> Stated task: From the entries below, reproduce exactly the line containing "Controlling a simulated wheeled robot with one", the line containing "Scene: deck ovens", and every line in between, with nothing added.

> Data section:
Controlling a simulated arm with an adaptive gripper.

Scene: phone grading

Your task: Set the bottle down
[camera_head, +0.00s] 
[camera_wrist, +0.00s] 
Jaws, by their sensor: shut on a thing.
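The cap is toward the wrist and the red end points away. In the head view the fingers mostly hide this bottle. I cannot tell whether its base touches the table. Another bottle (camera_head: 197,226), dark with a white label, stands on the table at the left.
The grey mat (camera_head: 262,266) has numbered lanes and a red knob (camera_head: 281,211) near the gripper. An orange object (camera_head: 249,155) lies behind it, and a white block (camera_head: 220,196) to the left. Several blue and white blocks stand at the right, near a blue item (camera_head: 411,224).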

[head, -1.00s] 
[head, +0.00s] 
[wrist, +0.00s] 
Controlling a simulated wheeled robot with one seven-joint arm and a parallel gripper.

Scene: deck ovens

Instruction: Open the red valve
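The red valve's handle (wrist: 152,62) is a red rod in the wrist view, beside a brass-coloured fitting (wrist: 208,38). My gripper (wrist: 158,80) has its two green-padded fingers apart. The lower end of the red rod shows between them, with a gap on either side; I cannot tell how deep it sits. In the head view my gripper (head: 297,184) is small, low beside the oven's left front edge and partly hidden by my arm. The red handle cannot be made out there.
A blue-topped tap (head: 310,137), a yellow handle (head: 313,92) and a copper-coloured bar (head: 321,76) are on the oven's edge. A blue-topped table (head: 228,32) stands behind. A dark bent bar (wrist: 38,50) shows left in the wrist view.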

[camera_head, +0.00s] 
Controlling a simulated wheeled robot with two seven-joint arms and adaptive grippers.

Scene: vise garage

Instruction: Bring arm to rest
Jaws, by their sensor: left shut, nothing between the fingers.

> Task response:
Controlling a simulated wheeled robot with one seven-joint arm and a parallel gripper.

Scene: deck ovens

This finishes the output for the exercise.